The letter-writer's main thesis is something I very much agree with, as indicated by the title: "A Lesson About Christmas: Lighten Up." Something I wrote here, and here) not too long ago, with the same complaint: that Christmas has become a blood sport of shop 'till you drop. A pagan celebration of money and the things it can buy.

But here's where my thought-to-be comrade-in-arms goes astray. Big time. You get the sense when he writes about Jesus' not-so-quiet riot in the Temple, then this: " I also remember that the theme of inclusion is a thread through the New Testament." Uh oh. "Inclusion." Code for, kumbaya, my Lord, and it doesn't really matter what you believe, so long as you believe, and didn't Jesus just love all the little children...yellow, black, and white, they are precious in His sight...gag me with a spoon.

Well, perhaps this kind of saccharine piety is your cup of tea, to mix metaphors. But it usually leads to incredibly sloppy theology. Which, sure as shootin', our writer then commits. Big time. Here's the money quote:
If one learns no other lesson from Christ, it should be that there is good in everyone and everything and that our mission as Christians is to seek out that good, not construct walls and paradigms of us vs. them.
Well, certainly glad that this is the lesson that this guy took away from whatever church he attends(ed). Not that I'm a big fan of building "walls," although I do fancy not allowing people to claim to be Christians when they are totally ignorant of the Gospels.

Firstly, Jesus wasn't only, or even primarily, about giving us lessons.

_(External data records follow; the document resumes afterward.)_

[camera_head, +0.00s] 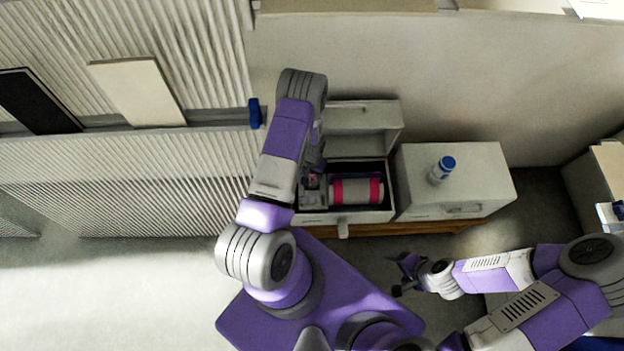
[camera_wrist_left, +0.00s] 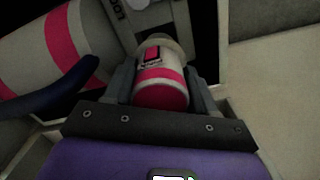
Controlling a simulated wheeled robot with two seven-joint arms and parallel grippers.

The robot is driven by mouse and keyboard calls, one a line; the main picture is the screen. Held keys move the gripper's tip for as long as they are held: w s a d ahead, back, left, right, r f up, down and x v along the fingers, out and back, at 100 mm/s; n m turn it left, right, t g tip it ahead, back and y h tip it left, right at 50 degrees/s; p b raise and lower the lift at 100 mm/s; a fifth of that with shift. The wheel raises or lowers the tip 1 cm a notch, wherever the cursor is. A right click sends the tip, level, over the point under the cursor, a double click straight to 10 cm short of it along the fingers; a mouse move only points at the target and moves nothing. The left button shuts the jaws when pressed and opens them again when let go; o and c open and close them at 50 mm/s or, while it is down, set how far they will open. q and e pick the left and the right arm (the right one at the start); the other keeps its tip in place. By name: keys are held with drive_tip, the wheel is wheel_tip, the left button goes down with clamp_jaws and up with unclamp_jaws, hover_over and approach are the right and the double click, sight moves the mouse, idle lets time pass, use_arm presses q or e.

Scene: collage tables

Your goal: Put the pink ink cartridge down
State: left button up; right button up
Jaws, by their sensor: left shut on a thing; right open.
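The pink ink cartridge (camera_wrist_left: 162,92), white with a pink band and a pink end, sits between the fingers of my left gripper (camera_wrist_left: 160,80) in the left wrist view. My left gripper is shut on it. In the head view the left gripper (camera_head: 314,168) is over the left part of an open pale box (camera_head: 361,217), and the cartridge (camera_head: 312,181) shows only as a small pink patch there. Whether its far end touches anything is hidden. My right gripper (camera_head: 402,273) is open and empty, low and right of the box.
A larger white roll with pink bands (camera_head: 356,191) lies in the box, right of the held cartridge. The box lid (camera_head: 361,117) is raised behind. A closed pale box (camera_head: 482,172) with a blue-capped bottle (camera_head: 441,169) on it stands at right.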

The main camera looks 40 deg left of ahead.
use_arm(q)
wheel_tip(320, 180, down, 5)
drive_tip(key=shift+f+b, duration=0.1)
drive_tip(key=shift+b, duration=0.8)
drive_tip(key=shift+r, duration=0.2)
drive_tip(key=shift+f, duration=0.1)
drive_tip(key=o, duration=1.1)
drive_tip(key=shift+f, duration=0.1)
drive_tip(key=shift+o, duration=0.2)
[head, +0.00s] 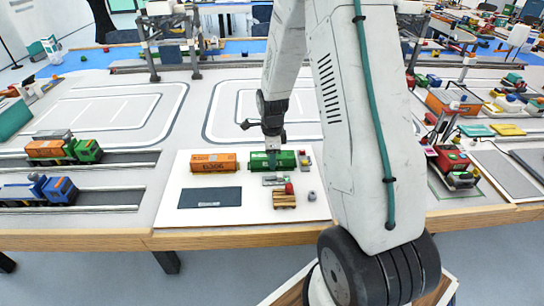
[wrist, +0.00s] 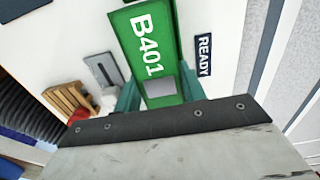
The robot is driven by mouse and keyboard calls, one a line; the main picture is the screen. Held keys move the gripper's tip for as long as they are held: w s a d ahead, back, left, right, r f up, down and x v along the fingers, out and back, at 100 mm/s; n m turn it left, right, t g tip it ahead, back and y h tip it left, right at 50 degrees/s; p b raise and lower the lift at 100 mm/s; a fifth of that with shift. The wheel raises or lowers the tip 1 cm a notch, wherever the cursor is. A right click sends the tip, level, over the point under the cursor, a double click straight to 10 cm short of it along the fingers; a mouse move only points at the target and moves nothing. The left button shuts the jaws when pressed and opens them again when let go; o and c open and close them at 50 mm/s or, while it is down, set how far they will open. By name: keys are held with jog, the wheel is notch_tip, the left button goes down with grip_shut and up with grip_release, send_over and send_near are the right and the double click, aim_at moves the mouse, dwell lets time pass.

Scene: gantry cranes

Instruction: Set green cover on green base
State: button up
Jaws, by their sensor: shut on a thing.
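A green block marked B401 (wrist: 147,40), which looks like the green cover, is between the two teal fingers of my gripper (wrist: 157,92) in the wrist view. In the head view my gripper (head: 272,150) points down onto this long green block (head: 288,160) on the white board. My gripper is shut on it. A small grey square shows on its top near the fingers. I cannot tell whether the green base is under it, or whether the block is lifted off the board.
An orange block (head: 213,162) lies just left on the white board (head: 240,215), with a dark blue plate (head: 209,198) in front. A wooden crate (head: 284,201), a red piece (head: 289,188) and a grey plate (wrist: 102,70) are close by.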

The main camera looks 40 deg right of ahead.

He was about taking our sins on His shoulders, and dying in our place so that we may be saved. Period. That is the lesson. As for how to apply this great lesson, well, Jesus also has told us this, in the two great commandments (Matthew 22):
37..."You shall love the Lord your God with all your heart and with all your soul and with all your mind. 38 This is the great and first commandment. 39 And a second is like it: You shall love your neighbor as yourself."
Now, some take the last and bend and twist it to the point where they claim that Christians must accept all sorts of heinous behavior and simply forgive folks, regardless that they don't repent and just keep on sinning, sort of like Satan's Energizer bunnies.

The Fluffy Bunny™ Christian letter writer says we should seek the good in all. Actual Christians also know that we, each of us, also harbor evil. It is our nature. And the only sure antidote to that evil is Jesus Christ.

Our "mission as Christians" is as stated simply by Jesus in Matthew 28:19: Go therefore and make disciples of all nations, baptizing them in the name of the Father and of the Son and of the Holy Spirit. Yes, there's "inclusivity." "All nations." No, that does not mean regardless of belief and repentance of sin. Although all might be saved, the reality appears to be that most will not be: we are too wed to our sins.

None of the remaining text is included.